**STATED PROBLEM**
Your task is to restate the data word for word.

── SOURCE DATA ──

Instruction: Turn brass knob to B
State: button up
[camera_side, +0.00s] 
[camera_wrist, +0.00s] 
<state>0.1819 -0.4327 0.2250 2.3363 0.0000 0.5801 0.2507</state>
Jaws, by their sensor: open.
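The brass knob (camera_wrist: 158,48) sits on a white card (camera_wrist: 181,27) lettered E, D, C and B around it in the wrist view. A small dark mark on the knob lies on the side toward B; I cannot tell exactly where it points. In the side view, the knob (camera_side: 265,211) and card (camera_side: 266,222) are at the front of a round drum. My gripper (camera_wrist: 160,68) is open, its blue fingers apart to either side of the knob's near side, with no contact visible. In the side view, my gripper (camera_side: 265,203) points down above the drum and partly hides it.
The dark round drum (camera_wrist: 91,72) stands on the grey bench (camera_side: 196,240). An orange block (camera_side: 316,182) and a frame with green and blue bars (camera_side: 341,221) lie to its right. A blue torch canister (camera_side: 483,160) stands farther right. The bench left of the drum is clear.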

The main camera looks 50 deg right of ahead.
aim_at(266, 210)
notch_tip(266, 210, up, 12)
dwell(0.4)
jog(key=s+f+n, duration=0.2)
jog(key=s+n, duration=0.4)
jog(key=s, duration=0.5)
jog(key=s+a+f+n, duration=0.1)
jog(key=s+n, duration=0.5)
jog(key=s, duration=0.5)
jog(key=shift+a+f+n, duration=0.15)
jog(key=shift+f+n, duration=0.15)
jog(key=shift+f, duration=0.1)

───

**WRITTEN ANSWER**
Instruction: Turn brass knob to B
State: button up
[camera_side, +0.00s] 
[camera_wrist, +0.00s] 
<state>0.1819 -0.4327 0.2250 2.3363 0.0000 0.5801 0.2507</state>
Jaws, by their sensor: open.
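The brass knob (camera_wrist: 158,48) sits on a white card (camera_wrist: 181,27) lettered E, D, C and B around it in the wrist view. A small dark mark on the knob lies on the side toward B; I cannot tell exactly where it points. In the side view, the knob (camera_side: 265,211) and card (camera_side: 266,222) are at the front of a round drum. My gripper (camera_wrist: 160,68) is open, its blue fingers apart to either side of the knob's near side, with no contact visible. In the side view, my gripper (camera_side: 265,203) points down above the drum and partly hides it.
The dark round drum (camera_wrist: 91,72) stands on the grey bench (camera_side: 196,240). An orange block (camera_side: 316,182) and a frame with green and blue bars (camera_side: 341,221) lie to its right. A blue torch canister (camera_side: 483,160) stands farther right. The bench left of the drum is clear.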

The main camera looks 50 deg right of ahead.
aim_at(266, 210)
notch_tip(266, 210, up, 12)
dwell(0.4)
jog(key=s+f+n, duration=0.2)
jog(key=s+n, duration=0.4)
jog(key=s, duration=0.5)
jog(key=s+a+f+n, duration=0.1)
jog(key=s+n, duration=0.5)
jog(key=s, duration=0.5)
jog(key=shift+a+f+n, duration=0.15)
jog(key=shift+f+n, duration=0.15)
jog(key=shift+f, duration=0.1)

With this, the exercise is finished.